Similarly, we can write \(M^{-1}\) in the block matrix form as:
\( M^{-1} = \)\(
\begin{bmatrix}
P & Q \\ R & S
\end{bmatrix}
\)Note that:
\(P\) is a (n-k)x(n-k) matrix.
\(Q\) is a (n-k)xk matrix.
\(R\) is a kx(n-k) matrix.
\(S\) is a kxk matrix.
Note that we would like to calculate the inverse of \(A\).
Now let's do some elementary algebra:
\( MM^{-1} = M^{-1}M = I_{n} \Rightarrow \)\(
\begin{bmatrix}
A & B \\ C & D
\end{bmatrix}
\)\(
\begin{bmatrix}
P & Q \\ R & S
\end{bmatrix}
\)\( = I_n\)\( \Rightarrow AP + BR = I_{n-k} \text{ and } AQ + BS = 0 \)\( \Rightarrow B = -AQS^{-1} \)\( \Rightarrow AP - AQS^{-1}R = I_{n-k} \)\( \Rightarrow A(P - QS^{-1}R) = I_{n-k} = AA^{-1} \)\( \Rightarrow A^{-1} = P - QS^{-1}R \)Note that \( S \) needs to be invertible in order for the above equation to make sense.
The right hand side is the Schur Complement of \( S \). Similarly we can show that \( D^{-1} = S - RP^{-1}Q \). Here the right hand side is the Schur Complement of \( P \).
In simple words, if the inverse of top left block of a matrix is the Schur complement of the bottom right block of its inverse. Similarly, the inverse of bottom right block of a matrix is the Schur comlement of the top left block of its inverse.
import numpy as np
N = 5
K = 2
N_MINUS_K = N - K
matrix = np.random.randn(N,N)
top_left_block = matrix[:N_MINUS_K,:N_MINUS_K]
bottom_right_block = matrix[N_MINUS_K:,N_MINUS_K:]
inverse_matrix = np.linalg.inv(matrix)
P = inverse_matrix[:N_MINUS_K,:N_MINUS_K]
Q = inverse_matrix[:N_MINUS_K,N_MINUS_K:]
R = inverse_matrix[N_MINUS_K:,:N_MINUS_K]
S = inverse_matrix[N_MINUS_K:,N_MINUS_K:]
schur_complement_of_S = P - Q @ np.linalg.inv(S) @ R
assert np.all(np.isclose((top_left_block @ schur_complement_of_S), np.eye(N_MINUS_K)))
Is it faster than just calculating the inverse again?

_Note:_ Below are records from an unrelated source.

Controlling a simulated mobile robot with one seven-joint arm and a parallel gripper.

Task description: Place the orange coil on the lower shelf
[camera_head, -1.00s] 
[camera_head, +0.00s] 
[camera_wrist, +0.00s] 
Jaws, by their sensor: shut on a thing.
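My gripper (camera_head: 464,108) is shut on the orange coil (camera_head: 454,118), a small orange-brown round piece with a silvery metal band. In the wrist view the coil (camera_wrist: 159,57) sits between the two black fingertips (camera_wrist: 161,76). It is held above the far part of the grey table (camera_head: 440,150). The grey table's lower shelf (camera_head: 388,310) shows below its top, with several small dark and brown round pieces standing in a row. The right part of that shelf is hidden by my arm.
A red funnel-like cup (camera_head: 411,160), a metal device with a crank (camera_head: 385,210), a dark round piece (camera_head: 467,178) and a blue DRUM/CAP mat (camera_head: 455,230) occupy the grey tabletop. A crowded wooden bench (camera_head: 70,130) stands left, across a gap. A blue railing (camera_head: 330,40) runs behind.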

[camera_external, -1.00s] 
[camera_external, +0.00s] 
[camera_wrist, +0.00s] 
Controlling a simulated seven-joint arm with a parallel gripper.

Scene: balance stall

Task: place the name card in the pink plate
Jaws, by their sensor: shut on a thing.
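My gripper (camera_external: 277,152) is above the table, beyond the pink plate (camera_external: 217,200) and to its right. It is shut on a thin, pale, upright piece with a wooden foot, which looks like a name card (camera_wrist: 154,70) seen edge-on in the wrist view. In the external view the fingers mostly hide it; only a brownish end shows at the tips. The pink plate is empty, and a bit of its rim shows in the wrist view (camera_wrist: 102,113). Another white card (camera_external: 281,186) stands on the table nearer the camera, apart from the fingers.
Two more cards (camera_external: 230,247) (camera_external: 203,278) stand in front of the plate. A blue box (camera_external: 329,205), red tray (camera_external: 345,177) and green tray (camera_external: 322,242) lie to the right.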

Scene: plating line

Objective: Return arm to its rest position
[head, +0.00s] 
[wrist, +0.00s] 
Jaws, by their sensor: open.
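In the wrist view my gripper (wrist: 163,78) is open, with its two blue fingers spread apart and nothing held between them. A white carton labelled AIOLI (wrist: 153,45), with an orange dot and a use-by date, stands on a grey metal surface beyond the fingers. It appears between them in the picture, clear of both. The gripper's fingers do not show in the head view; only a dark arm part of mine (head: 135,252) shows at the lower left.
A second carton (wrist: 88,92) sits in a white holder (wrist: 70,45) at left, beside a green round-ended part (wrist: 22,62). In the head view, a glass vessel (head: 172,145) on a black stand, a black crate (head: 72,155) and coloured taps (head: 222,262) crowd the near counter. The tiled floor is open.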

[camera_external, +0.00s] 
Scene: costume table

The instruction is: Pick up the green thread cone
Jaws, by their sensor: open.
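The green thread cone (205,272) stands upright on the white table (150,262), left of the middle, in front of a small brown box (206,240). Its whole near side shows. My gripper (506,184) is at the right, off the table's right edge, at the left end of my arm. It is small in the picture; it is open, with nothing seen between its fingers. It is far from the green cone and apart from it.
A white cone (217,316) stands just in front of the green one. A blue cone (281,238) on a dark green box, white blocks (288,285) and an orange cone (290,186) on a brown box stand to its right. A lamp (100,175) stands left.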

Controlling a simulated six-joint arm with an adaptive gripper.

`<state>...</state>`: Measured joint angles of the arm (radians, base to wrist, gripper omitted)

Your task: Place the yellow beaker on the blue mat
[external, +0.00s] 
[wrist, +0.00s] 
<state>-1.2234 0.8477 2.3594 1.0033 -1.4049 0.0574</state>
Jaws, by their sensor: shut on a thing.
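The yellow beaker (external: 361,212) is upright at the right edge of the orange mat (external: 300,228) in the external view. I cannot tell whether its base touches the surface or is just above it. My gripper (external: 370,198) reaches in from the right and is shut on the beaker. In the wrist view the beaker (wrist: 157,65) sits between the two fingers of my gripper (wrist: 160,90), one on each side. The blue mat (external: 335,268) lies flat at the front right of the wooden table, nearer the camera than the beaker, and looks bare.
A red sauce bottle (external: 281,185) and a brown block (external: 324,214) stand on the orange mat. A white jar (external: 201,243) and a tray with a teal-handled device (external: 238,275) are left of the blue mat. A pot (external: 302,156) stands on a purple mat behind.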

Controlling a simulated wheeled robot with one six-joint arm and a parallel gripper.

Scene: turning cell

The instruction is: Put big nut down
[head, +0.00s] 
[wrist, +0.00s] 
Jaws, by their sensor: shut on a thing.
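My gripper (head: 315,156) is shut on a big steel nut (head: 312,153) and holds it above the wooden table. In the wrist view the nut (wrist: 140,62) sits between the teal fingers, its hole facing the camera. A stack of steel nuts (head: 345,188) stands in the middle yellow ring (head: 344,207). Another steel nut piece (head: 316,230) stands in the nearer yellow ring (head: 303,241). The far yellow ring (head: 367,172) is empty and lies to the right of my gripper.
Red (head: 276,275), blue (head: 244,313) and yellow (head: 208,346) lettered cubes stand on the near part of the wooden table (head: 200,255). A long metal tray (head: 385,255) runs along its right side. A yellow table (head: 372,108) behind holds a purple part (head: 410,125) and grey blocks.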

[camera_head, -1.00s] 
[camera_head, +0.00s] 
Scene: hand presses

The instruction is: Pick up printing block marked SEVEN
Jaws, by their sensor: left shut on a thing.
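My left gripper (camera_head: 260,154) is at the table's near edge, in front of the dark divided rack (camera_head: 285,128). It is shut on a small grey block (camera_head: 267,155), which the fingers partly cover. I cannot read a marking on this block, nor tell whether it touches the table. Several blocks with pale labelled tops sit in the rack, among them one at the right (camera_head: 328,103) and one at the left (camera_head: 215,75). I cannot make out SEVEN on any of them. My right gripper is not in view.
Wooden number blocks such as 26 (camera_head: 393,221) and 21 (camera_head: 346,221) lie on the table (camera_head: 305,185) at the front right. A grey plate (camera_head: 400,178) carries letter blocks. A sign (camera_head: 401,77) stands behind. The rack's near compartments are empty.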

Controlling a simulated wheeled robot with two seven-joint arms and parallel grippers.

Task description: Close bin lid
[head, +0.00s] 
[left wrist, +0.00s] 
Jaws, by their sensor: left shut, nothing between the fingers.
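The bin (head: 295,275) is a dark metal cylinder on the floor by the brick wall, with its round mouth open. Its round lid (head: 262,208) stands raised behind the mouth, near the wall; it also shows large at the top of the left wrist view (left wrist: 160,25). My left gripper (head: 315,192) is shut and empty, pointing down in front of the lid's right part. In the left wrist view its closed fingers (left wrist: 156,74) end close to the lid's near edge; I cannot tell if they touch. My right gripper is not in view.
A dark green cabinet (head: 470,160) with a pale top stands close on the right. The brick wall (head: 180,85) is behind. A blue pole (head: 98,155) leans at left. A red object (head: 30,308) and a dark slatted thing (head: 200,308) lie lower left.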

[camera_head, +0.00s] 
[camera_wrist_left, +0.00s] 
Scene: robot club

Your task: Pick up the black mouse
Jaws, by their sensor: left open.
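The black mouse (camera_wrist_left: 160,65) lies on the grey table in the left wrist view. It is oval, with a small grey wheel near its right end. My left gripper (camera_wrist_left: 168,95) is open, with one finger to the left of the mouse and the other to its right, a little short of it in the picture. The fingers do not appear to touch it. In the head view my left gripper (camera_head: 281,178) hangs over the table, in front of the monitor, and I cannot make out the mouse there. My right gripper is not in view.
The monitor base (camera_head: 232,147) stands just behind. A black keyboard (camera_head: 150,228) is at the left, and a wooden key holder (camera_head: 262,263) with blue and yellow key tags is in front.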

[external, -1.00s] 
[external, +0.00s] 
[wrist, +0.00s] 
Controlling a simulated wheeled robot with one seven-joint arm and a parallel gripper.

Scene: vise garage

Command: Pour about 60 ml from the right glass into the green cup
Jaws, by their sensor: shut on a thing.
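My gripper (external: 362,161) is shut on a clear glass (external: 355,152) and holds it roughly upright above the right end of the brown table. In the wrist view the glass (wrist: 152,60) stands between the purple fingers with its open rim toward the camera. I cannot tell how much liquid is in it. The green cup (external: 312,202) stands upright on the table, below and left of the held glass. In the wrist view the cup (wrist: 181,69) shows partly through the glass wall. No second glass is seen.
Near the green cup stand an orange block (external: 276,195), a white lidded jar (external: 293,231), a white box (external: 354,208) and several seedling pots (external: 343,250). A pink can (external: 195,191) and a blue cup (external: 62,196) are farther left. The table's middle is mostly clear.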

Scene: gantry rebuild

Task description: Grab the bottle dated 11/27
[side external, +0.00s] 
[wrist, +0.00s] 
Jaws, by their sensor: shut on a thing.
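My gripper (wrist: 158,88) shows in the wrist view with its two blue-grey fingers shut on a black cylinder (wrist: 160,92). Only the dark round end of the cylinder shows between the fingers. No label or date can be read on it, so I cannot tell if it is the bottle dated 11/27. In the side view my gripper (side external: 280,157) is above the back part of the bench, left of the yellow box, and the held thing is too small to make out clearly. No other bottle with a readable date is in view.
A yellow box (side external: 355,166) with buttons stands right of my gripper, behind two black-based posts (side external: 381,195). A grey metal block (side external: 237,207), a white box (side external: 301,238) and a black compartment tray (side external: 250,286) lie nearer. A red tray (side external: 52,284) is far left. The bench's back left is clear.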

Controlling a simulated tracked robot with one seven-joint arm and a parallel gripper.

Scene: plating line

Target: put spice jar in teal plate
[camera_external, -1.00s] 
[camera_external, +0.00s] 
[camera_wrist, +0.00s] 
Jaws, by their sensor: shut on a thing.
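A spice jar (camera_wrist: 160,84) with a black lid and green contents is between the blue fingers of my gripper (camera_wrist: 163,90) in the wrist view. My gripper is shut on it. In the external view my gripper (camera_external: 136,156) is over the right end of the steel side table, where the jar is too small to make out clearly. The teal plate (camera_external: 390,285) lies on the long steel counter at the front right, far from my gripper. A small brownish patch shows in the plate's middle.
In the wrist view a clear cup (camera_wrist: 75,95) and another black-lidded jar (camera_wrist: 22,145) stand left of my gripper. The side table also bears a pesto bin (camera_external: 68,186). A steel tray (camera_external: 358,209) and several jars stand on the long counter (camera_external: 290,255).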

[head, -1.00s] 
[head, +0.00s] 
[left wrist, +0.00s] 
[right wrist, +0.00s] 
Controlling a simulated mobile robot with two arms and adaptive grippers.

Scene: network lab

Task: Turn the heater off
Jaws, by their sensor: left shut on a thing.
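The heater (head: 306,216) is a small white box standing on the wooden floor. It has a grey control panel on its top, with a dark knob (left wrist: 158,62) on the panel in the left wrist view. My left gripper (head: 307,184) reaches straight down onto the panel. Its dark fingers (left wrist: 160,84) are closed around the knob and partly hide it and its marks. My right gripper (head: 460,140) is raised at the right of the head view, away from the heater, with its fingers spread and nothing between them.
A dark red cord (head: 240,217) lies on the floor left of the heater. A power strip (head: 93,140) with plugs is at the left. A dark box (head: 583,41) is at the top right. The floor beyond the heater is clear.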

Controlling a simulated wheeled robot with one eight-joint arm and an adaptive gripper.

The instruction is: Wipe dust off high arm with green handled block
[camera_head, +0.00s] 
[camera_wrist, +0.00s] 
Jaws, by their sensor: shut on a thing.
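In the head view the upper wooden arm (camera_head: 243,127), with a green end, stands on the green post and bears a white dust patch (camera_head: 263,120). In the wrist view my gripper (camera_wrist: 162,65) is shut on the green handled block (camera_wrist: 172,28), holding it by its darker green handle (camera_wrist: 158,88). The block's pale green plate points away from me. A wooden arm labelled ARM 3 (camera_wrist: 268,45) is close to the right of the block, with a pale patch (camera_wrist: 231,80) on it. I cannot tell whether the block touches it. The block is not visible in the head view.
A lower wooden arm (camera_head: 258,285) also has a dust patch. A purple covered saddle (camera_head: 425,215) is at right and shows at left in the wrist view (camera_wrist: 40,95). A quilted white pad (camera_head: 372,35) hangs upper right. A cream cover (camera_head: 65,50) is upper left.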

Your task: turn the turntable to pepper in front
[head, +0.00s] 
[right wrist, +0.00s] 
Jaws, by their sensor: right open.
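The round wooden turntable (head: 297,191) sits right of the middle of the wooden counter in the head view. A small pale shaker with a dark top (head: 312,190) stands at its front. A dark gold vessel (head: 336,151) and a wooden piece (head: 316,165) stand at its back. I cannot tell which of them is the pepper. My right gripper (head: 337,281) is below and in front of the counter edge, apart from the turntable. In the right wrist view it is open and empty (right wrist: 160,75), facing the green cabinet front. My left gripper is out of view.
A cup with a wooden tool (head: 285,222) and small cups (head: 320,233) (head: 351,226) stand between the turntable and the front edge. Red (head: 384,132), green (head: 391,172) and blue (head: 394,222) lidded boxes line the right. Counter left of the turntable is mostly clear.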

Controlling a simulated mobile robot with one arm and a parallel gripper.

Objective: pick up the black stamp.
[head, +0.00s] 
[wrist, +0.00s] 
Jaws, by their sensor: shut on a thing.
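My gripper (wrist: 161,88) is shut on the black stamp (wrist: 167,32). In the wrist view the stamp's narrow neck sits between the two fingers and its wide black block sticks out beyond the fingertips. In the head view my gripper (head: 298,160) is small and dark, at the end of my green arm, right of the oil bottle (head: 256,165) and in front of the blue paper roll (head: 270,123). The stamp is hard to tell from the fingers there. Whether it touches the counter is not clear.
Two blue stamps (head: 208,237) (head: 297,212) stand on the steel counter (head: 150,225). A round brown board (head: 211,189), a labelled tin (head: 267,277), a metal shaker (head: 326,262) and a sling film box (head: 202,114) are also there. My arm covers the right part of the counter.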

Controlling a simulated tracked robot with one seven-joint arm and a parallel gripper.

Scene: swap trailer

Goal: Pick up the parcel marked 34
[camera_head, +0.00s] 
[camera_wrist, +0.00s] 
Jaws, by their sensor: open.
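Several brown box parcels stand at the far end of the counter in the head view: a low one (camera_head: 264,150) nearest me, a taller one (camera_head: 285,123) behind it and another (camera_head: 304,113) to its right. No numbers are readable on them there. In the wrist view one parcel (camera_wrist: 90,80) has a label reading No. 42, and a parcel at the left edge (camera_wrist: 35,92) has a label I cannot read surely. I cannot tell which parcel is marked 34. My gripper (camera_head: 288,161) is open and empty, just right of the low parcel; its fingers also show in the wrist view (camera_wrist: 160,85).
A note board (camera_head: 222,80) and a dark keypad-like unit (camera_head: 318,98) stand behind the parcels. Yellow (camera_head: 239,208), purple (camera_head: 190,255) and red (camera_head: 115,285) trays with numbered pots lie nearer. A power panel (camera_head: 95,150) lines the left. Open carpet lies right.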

The answer is not that straight-forward anymore. To calculate the inverse of \( n-k \) by \( n-k \) matrix \( A \), you need to calculate the inverse of \( k \) by \( k \) matrix \( S \). Thus as long as \( k < n/2 \), using the method of Schur Complement will be faster but not otherwise. This is only considering the most expensive operation of calculating inverse.
Solving the original problem
We want to calculate the inverse of a matrix from which any \( k \) rows and \( k \) columns have been removed. We just solved the problem when the last \( k \) rows and columns are removed. Just like the article for removal of one row and one column, we cana convert the original problem into the specific problem by using permutation matrices.
Find permutation matrices \( P_r, P_c \) such that removing k rows and k columns from \( M \) is the same as removing the last k rows and columns from \( P_rMP_c \).
Since \( M^{-1} \) is known, we have \( (P_rMP_c)^{-1} = P_c^TM^{-1}P_r^T \).
The Schur complement of the bottom right block \( k-by-k \) matrix of \( P_c^TM^{-1}P_r^T \) is the inverse of \( M \) with k rows and k columns removed.